Bahkan, terjadi pro kontra antara warga dan netizen.
Tapi tahunkah Anda Tribuners, dulu ada sahabat nabi yang merampas lahan milik seorang Yahudi.
Dikutip dari islami.co, Amr bin Ash, seorang gubenur di Mesir di masa Khalifah Umar bin Khatab memerintah, mengira dirinya adalah seorang penguasa yang mewakili Tuhan sepenuhnya di muka bumi.
Tindakannya seperti tercatat dalam sejarah Islam, menunjukkan bagaimana ia berpikir sempit.
Baca juga: Bos Skin Care Fenny Frans Bakal Bangun Masjid di Samping Masjid Fatimah Umar

Pikiran yang pada masa kini masih saja terus ada, dan sering menjadi persoalan besar dan berimplikasi buruk.
Kekuasaan yang seringkali khilaf, tidak lagi bermata hati, gelap dan seringkali menyakiti perasaan orang lain yang tidak sama.
Namun, Amr bin Ash untungnya adalah pribadi yang terbuka (setidaknya seperti itu prasangka baik kita).
Di masa pemerintahannya, di suatu waktu, gubenur itu melihat gubuk reyot di depan istananya yang megah.
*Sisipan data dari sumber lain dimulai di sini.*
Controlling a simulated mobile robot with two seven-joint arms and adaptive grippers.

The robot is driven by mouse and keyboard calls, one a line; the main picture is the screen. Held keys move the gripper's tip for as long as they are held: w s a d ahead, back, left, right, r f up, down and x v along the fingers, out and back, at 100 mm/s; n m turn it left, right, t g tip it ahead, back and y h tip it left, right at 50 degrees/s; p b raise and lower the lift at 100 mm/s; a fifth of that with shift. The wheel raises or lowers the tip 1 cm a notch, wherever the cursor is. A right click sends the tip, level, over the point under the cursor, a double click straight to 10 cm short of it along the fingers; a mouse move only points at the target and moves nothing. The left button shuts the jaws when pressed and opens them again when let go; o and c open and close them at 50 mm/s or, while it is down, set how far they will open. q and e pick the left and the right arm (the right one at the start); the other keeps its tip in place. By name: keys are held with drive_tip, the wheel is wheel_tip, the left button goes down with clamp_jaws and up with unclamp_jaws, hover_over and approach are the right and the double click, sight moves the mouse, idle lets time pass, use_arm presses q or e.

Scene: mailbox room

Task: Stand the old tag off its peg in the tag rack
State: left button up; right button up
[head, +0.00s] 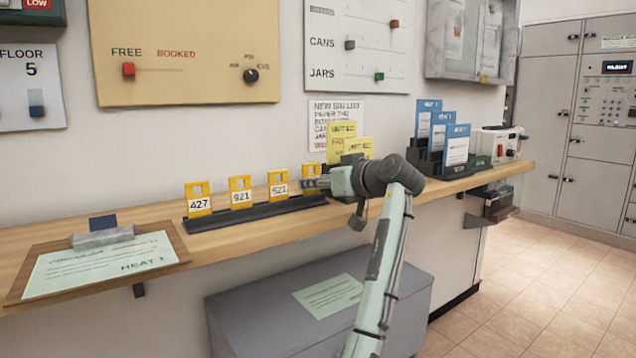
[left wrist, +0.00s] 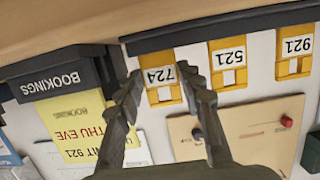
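A long dark tag rack (head: 255,213) lies along the wooden shelf and holds a row of yellow tags. They read 427 (head: 199,199), 921 (head: 240,192) and 521 (head: 278,184), plus a tag at the right end (head: 312,170), partly hidden by my gripper. The left wrist view, upside down, shows that end tag as 724 (left wrist: 163,85), with 521 (left wrist: 229,62) and 921 (left wrist: 294,54) beside it. My left gripper (head: 308,183) is at the right end of the rack. Its fingers (left wrist: 158,72) are apart, with tag 724 showing between them. My right gripper is not in view.
Yellow cards (head: 357,148) in a dark holder labelled BOOKINGS (left wrist: 62,80) stand just right of the rack. Blue cards (head: 456,148) stand farther right. A clipboard (head: 170,241) lies at the left. A grey box (head: 390,322) stands below the shelf.

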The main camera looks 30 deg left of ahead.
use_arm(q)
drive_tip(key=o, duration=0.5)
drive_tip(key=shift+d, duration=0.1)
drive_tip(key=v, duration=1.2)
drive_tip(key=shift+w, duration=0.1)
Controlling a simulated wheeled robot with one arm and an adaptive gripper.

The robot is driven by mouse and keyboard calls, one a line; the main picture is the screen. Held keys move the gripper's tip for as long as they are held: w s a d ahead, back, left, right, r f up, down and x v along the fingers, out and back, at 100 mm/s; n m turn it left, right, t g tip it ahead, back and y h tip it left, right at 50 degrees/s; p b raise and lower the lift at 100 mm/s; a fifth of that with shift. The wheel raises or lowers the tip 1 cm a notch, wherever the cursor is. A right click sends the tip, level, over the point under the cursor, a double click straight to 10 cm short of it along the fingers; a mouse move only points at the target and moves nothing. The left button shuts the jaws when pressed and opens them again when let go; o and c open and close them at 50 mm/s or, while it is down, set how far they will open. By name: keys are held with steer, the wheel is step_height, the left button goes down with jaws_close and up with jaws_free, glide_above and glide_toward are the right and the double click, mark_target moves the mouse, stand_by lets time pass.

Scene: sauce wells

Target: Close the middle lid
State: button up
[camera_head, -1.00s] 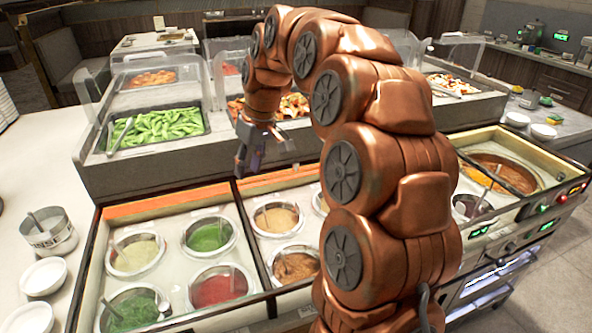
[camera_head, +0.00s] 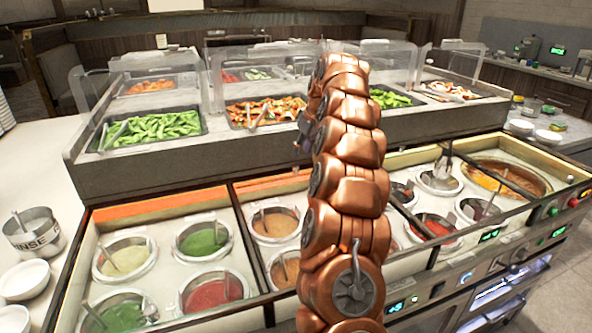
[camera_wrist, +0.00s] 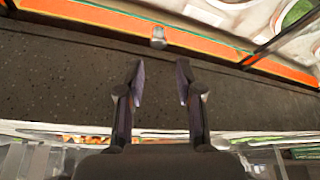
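The sauce counter has sections side by side. The middle section, with an orange back strip (camera_head: 272,187), holds sauce wells and is partly hidden by my arm. Its clear lid is hard to make out, and I cannot tell its angle in the head view. In the wrist view, a small metal handle (camera_wrist: 158,38) sits by a thin green edge along an orange strip (camera_wrist: 110,17). My gripper (camera_wrist: 160,78) is open and empty, its two fingers apart over the dark ledge, short of the handle. In the head view, the gripper is mostly hidden behind my arm.
A raised food bar with clear guards (camera_head: 265,77) stands behind the wells. The left section holds several sauce wells (camera_head: 203,240). A ladle (camera_head: 443,165) stands upright in the right section. A metal pot (camera_head: 33,232) and white bowls are at the left.

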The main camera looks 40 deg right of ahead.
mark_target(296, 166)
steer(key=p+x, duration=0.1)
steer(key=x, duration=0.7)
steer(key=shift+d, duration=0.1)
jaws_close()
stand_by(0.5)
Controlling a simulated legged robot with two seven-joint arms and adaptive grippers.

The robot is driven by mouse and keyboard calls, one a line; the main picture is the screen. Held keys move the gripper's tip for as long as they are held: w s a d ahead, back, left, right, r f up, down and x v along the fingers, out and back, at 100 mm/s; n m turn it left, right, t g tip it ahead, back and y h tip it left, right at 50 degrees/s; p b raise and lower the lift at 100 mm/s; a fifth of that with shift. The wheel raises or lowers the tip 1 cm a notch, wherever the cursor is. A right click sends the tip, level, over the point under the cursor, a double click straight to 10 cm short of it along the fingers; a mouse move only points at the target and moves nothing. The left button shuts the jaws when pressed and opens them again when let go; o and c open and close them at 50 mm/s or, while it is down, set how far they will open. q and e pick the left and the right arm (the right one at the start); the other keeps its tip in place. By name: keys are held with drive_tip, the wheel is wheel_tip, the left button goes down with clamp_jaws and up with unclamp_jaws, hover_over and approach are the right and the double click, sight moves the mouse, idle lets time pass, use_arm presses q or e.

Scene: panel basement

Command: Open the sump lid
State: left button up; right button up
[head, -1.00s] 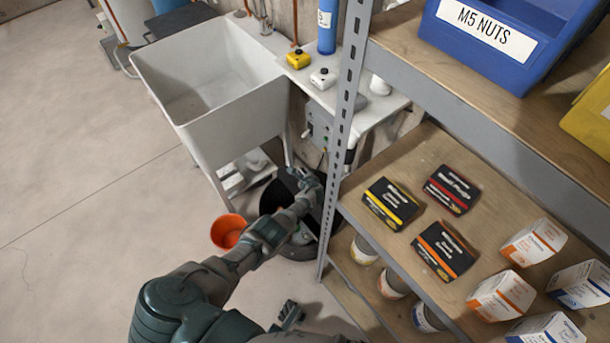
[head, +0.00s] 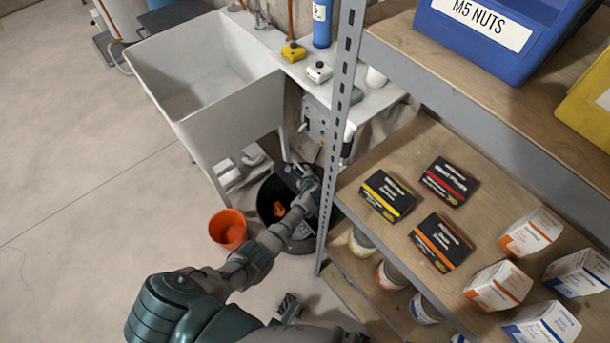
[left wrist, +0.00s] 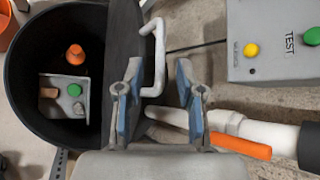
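The sump is a round black basin (head: 268,188) on the floor beside the sink. In the left wrist view its opening (left wrist: 25,100) is largely uncovered. The dark lid (left wrist: 124,38) stands raised and steeply tilted at the opening's right side. A white bent handle (left wrist: 158,52) projects from the lid. My left gripper (head: 303,172) is over the basin. In the left wrist view its fingers (left wrist: 156,98) are apart, with the handle's end between and beyond them; contact is not visible. My right gripper (head: 288,308) shows only partly at the bottom of the head view.
An orange float (left wrist: 75,54) and a grey box with a green button (left wrist: 62,97) are inside the basin. An orange bucket (head: 228,230) stands left of it. The sink (head: 205,85) and shelf post (head: 338,130) crowd it. Open floor lies left.

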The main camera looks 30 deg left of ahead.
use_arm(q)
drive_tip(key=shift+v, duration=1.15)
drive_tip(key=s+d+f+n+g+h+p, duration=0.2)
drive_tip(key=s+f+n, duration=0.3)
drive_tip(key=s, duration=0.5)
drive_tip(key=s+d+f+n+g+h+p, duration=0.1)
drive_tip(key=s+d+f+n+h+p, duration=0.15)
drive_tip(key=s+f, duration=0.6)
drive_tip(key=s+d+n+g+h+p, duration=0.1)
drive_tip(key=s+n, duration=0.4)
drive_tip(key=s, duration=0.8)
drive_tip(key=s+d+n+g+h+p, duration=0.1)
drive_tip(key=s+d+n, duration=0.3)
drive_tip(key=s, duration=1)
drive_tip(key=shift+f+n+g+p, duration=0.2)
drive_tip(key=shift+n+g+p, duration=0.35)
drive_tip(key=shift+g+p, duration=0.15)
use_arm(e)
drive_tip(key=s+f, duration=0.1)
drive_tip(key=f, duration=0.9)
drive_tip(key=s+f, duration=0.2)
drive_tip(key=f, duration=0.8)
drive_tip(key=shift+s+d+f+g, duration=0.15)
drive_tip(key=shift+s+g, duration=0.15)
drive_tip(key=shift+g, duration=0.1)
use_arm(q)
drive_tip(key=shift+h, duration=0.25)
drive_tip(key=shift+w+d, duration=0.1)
Sebuah gubuk yang berdiri di atas tanah yang cukup luas.
Pemiliknya adalah seorang Yahudi tua dan miskin.
Setiap kali keluar istananya, Amr bin Ash melihat gubuk itu, dan dahinya terangkat oleh rasa tidak nyaman.
Ia melihat kontras yang nyata antara istananya yang megah dengan rumah buruk di hadapannya.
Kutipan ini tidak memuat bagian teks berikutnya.